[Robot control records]
__________
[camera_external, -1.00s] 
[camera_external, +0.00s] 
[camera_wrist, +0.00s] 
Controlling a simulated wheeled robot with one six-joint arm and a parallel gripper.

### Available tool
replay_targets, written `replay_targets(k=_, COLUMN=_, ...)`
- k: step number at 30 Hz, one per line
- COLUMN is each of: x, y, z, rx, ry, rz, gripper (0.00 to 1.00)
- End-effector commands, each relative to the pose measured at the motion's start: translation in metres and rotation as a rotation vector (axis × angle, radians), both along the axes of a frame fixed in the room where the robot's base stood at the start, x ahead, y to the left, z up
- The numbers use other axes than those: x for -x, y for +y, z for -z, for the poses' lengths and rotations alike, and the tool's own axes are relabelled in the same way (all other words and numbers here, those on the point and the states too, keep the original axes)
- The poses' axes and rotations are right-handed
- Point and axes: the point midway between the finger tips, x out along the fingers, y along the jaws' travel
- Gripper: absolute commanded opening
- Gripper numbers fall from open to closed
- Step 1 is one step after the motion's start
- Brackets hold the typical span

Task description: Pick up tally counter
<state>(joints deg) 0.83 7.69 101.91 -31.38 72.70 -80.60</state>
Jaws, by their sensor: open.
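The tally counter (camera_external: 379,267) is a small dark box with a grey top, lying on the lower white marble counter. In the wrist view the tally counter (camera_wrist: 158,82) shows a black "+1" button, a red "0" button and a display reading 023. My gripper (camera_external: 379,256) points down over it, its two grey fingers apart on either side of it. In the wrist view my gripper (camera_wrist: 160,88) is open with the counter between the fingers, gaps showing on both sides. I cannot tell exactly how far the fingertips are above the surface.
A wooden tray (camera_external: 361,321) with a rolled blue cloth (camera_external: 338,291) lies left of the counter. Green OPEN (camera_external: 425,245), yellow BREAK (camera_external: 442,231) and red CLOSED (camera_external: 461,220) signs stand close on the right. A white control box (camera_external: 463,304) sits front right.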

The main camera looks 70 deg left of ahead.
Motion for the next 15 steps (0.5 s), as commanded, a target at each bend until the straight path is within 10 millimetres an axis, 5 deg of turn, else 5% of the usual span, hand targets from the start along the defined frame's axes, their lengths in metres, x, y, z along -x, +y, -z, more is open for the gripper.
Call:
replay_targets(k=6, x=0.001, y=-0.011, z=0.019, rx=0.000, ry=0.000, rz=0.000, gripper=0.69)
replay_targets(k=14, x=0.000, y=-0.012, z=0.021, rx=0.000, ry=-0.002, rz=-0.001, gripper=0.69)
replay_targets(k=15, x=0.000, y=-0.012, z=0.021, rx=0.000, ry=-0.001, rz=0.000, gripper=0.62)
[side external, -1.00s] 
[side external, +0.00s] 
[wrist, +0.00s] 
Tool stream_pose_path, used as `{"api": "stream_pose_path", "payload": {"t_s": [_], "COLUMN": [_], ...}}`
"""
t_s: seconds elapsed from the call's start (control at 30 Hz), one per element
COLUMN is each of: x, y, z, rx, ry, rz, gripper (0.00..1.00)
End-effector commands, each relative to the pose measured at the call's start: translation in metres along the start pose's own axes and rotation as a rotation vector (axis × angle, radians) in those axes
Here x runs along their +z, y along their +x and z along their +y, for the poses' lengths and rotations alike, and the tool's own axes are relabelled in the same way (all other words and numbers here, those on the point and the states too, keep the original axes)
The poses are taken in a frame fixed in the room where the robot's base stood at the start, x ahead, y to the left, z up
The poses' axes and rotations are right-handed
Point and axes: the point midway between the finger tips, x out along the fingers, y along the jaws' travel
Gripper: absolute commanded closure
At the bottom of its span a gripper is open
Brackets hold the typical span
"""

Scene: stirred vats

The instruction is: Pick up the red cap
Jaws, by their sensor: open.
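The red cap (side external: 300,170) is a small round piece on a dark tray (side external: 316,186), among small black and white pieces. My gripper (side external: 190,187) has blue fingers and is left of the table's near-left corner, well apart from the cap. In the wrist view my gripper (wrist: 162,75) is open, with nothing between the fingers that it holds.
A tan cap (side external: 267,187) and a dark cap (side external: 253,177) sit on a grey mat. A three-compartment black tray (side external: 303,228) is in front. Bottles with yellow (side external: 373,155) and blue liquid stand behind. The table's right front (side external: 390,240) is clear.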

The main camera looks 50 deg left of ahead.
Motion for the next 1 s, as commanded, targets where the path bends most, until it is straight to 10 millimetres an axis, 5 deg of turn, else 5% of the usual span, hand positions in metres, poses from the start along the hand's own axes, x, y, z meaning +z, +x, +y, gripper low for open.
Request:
__________
Which lines hold the word "Brackets"? Show each one.

- Brackets hold the typical span
Brackets hold the typical span

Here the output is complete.